Here is our discussion topic for August, 2019. It is inspired by the outcome of a recent Consultation.
The opportunity presented by the Sustainable Development Goals (SDGs) once again place Africa at the crossroads as was the case 60 years ago when we gained independence from colonialism. Africa may either grasp and run with the opportunity offered by the SDGs or waste it. This was the subject of a three day meeting that took place in Kampala, Uganda 16 – 18 July, 2019; under the theme “Governance for Health in Africa; Lessons learnt since independence to inform the future”.
The current huge gap in health and other development indices between Africa and other regions of the world were noted as a matter for concern, pain and shame and some participants were deeply moved and were seen crying and shedding tears! Why did Asian countries such as Singapore, South Korea and Malaysia that got independence at the same time and with similar indices develop much faster than African counterparts? Some of the causes of these disparities are known to be clearly wrong and intolerable but are accepted as “normal” and are allowed to persist when corrective actions are within reach. Why is this?
The mindset of African people and their leaders over this period of time was discussed and it was noted that the positive, confident and ambitious mindset prevailing around the time of independence was lost and was replaced by that of dependency and self-doubt. This transformation took place during a period of bad governance characterized by military dictatorships and mismanagement; condoned by the cold war between western powers and the Soviet Union. African economies collapsed and the continent lapsed into beggar hood as Highly Indebted Poor Countries needing both money and ideas from developed countries and their institutions in order to stand up their economies again. Donors inserted themselves into African governments and called the shots.
The good news is that African leaders took decisive action by transforming the Organization of African Unity that focused on removing remnants of colonialism into the African Union that has zero tolerance for illegitimate governments and military dictatorships and is pro-people espousing an African renaissance to restore self- pride and self-confidence. What is lacking is that this philosophy from the African Union has not been sufficiently disseminated to the populace including the intelligentsia and this remains a major part of the problem. What should be done now?
First, we need recognize that the SDGs are a negotiated global compact to create a better world for all people and to protect and preserve the planet. Their implementation is coordinated by the UN but critical action takes place among communities within countries. While Governments have key roles that cannot be delegated such as ensuring that the state is effective, law and order is maintained. Another key role is to create levels of awareness and an environment that enables and empowers people and communities to actively participate in improving their own living conditions including their health and well being articulated in SDG3. There is a gap here. Last weekend I spent some time with rural people in Uganda and I was struck by how little they and their leaders know about SDGs; four years into their implementation! National Development plans in which SDGs are domesticated should to be aggressively publicized and popularized pointing to the people and communities what their own respective roles should be to achieve the SDGs.

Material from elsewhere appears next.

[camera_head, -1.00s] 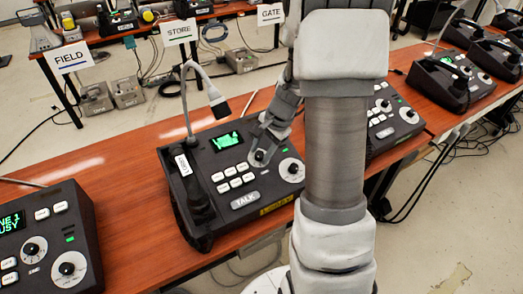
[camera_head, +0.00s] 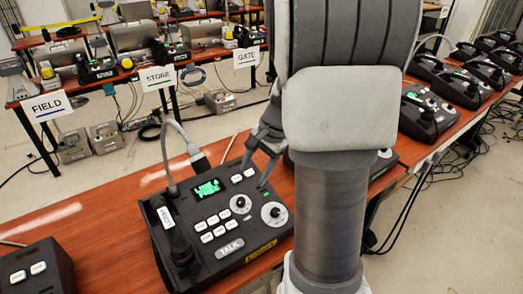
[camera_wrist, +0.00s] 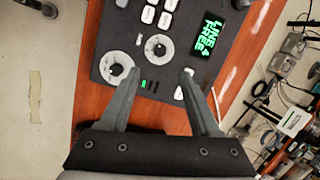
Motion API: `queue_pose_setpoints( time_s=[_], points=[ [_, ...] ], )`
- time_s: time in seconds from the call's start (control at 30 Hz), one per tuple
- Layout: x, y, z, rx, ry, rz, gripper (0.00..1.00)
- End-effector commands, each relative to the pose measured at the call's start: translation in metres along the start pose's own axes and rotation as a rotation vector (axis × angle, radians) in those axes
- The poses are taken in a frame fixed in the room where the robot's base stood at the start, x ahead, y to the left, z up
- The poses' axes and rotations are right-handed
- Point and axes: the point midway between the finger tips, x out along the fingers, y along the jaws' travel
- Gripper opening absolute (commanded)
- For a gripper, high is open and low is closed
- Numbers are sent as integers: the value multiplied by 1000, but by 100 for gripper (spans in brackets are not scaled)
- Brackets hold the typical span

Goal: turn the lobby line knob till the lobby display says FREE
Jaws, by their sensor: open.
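The phone console under my gripper is a black box (camera_head: 205,275) with a yellow front label (camera_head: 262,252), too small to read surely. Its green display (camera_head: 208,188) reads "LINE 4 FREE" in the wrist view (camera_wrist: 210,32). It has two black knobs on white dials: an inner one (camera_head: 240,203) and a larger outer one (camera_head: 274,212). The wrist view shows the inner knob (camera_wrist: 159,47) and outer knob (camera_wrist: 117,69) clearly. My gripper (camera_wrist: 160,78) is open and empty over the console's far edge, apart from the inner knob. In the head view my gripper (camera_head: 260,170) is partly hidden by my arm.
A handset (camera_head: 176,238) and a curved microphone stalk (camera_head: 180,135) stand on the console's left. Another console (camera_head: 38,272) sits at the lower left, and more (camera_head: 425,115) stand to the right. Bare wooden tabletop (camera_head: 110,215) lies between consoles.

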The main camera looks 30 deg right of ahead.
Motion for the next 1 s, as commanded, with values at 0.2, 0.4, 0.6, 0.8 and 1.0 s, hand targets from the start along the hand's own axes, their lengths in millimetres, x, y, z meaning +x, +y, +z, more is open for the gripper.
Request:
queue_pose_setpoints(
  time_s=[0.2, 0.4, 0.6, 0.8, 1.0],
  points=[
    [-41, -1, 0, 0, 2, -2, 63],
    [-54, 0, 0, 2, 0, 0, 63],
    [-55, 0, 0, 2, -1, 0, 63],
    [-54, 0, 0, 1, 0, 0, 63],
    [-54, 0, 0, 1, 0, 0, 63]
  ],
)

Second, the meeting last week expressed disappointment with the African professional and technical class. These are Africans who are well educated very often at the cost of public resources. They follow the world and are fully aware of the causes of the wrong and unacceptable situations that become “normal” in communities and countries. However, this class of Africans sits back and improves their personal and immediate family circumstances while the rest of the population is left to suffer “normally’. The silence and lack of outrage against the unacceptable in African countries by this group of people was condemned and changing their behavior was identified as a corrective measure that is within reach. Deliberate actions should be taken to strengthen the professions by supporting professional associations, professional colleges, regulatory bodies, academic institutions and related bodies so that they become socially accountable and do not look away when unacceptable situations arise in their midst. Strong institutions in and out of government led by these professionals are needed.
Third, the development of human capital was recognized as central to Africa’s future with an extremely young population. The quality of education and training was noted to be declining and the working conditions of those with education were not conducive pushing many to migrate to richer countries with aging populations and are looking for skilled labor.
Responsibility for achieving all these lies upon each and every one of us individually and collectively starting now!
Can this work? I think it can. What do you think?